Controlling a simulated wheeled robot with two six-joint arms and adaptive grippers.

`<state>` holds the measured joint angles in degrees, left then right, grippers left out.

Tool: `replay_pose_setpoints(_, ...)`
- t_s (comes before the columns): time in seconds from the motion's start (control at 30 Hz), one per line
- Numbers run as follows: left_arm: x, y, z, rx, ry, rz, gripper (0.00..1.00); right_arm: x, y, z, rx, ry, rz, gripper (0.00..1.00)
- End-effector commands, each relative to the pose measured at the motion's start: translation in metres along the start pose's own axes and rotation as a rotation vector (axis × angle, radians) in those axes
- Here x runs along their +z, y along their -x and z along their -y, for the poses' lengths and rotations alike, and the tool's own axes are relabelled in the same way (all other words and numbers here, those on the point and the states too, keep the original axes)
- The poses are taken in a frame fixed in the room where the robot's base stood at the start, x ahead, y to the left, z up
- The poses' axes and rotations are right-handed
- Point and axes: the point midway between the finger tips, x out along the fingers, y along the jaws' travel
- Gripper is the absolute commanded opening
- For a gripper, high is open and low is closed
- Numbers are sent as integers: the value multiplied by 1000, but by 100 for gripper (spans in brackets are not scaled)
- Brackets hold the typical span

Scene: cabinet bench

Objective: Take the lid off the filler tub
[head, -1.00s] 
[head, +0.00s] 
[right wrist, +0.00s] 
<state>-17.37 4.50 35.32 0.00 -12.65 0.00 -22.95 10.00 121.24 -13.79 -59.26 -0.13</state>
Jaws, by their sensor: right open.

------------------------------------

### What you have to do:
Extract every line containing the string "grippers" from the data above.

### Full response:
Controlling a simulated wheeled robot with two six-joint arms and adaptive grippers.
`<state>` holds the measured joint angles in degrees, left then right, grippers left out.

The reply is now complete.